Data from robot episodes:

-----

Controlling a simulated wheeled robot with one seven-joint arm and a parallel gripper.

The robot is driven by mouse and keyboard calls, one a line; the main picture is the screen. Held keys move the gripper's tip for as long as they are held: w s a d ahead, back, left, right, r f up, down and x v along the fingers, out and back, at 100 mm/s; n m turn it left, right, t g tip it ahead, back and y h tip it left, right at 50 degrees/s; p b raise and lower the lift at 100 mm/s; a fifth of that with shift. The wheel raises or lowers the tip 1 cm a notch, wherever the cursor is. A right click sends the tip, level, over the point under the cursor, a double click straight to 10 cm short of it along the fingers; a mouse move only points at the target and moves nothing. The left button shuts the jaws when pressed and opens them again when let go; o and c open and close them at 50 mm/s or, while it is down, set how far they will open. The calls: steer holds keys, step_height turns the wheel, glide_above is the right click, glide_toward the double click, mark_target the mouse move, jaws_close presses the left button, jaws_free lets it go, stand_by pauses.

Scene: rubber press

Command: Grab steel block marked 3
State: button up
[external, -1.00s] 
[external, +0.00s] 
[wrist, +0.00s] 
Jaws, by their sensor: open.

-----

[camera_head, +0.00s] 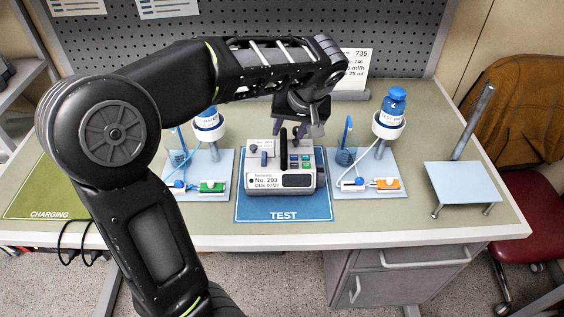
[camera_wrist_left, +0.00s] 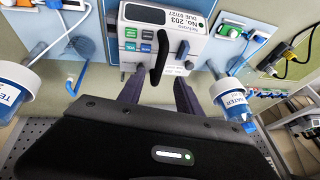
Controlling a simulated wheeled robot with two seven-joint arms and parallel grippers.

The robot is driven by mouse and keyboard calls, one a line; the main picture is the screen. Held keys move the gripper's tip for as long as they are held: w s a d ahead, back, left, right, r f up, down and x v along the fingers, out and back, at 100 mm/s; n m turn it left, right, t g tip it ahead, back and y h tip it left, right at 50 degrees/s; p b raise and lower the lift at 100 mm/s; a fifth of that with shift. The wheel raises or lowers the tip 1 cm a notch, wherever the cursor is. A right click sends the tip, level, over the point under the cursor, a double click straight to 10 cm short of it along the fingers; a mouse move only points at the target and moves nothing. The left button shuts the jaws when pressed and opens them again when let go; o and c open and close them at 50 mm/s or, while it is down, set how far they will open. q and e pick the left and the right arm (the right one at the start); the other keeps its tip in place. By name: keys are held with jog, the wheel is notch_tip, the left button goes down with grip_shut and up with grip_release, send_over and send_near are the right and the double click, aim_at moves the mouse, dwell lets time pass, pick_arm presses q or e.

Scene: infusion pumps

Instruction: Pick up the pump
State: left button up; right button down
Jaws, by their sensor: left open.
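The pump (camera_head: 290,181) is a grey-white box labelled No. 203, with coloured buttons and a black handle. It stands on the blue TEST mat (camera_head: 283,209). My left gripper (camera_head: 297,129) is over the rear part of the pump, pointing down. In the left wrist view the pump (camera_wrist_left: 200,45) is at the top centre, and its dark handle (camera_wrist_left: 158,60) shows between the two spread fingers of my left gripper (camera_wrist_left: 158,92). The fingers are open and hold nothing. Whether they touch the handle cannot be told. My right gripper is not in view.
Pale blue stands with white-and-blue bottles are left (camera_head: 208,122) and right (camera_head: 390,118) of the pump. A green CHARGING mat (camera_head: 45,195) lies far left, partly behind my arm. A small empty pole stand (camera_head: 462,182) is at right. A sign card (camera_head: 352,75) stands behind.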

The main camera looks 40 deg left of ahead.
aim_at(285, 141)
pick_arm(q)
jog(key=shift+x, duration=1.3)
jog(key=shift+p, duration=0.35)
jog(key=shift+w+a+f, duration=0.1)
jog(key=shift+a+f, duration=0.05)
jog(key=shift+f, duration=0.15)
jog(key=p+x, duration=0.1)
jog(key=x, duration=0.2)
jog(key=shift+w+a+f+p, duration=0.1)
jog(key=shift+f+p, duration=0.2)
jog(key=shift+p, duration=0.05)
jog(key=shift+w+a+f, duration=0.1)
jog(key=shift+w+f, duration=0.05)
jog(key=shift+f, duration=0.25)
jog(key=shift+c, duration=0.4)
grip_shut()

-----

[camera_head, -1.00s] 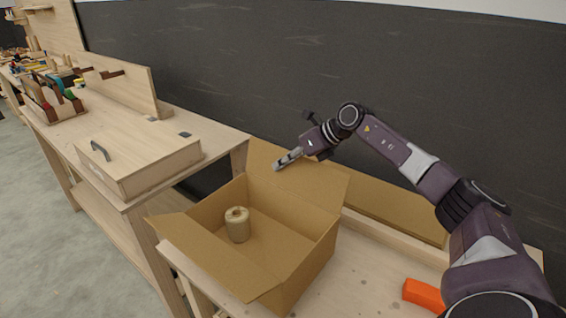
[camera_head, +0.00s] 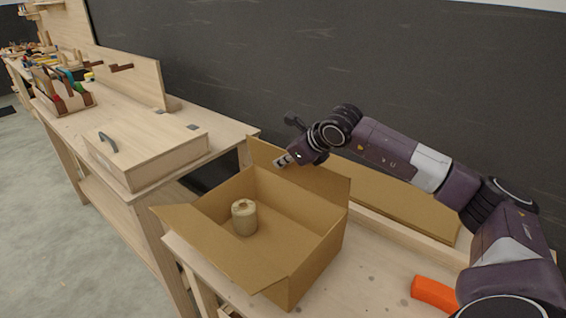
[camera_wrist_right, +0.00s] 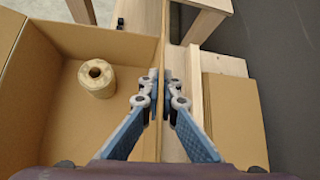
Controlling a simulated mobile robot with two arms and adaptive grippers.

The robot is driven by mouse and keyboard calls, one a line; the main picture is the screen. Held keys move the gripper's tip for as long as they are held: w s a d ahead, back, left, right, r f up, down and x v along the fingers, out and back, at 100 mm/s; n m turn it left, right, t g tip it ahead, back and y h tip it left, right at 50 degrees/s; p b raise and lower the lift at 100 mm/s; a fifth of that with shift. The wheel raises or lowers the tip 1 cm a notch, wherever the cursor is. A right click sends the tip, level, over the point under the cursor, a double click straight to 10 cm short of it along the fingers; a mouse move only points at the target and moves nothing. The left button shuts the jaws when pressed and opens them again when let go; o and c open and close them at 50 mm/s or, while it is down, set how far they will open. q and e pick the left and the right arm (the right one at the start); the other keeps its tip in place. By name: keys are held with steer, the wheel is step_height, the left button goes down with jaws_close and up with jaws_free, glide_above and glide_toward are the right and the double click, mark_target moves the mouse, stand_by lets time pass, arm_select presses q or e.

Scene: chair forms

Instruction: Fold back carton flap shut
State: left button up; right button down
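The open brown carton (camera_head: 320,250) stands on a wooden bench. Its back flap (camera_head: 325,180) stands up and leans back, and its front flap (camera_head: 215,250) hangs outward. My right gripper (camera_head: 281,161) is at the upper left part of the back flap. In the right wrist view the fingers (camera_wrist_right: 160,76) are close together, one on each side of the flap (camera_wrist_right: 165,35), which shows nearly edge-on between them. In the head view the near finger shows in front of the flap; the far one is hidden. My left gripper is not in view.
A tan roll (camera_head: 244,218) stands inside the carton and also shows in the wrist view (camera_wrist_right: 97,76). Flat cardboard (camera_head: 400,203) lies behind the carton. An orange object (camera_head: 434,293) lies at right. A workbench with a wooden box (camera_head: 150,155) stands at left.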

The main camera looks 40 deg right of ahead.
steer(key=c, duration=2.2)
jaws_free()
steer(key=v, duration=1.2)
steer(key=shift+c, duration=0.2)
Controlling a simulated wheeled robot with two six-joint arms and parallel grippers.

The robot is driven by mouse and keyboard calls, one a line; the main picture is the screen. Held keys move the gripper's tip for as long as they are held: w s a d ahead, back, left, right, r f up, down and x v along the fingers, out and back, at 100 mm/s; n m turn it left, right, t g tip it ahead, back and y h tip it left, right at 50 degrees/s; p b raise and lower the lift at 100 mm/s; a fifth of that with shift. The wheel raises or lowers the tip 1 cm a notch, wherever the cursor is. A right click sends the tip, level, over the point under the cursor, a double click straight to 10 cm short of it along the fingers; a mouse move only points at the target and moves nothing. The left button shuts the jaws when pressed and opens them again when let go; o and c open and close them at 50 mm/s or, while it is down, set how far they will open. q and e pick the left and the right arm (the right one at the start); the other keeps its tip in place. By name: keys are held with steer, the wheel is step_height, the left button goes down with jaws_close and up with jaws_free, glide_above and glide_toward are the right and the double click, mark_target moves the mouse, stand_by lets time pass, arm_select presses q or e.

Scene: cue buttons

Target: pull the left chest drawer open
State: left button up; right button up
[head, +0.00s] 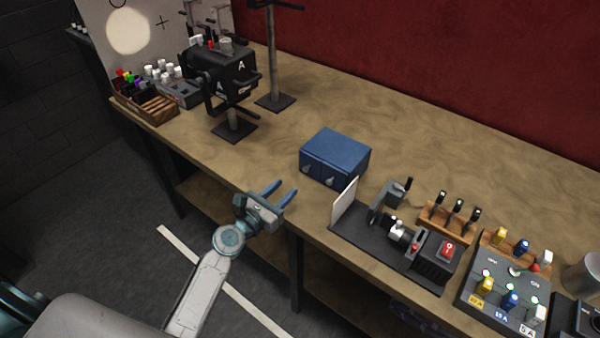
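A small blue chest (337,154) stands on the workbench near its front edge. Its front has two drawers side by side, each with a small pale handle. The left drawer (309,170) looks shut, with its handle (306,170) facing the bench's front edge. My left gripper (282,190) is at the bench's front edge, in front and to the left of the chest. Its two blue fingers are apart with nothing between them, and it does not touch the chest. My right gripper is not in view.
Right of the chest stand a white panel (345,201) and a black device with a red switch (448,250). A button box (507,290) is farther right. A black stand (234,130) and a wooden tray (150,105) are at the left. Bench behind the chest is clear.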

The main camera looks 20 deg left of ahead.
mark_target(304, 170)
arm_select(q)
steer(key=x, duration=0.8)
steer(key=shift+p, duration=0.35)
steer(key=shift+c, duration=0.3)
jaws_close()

-----

Instructions for the task: Do not copy any pictures. Retype exactly the stretch from the line with "[camera_head, -1.00s]" through the line with "Controlling a simulated mobile".

Correct answer:
[camera_head, -1.00s] 
[camera_head, +0.00s] 
[camera_wrist_right, +0.00s] 
Controlling a simulated mobile robot with two arms and adaptive grippers.

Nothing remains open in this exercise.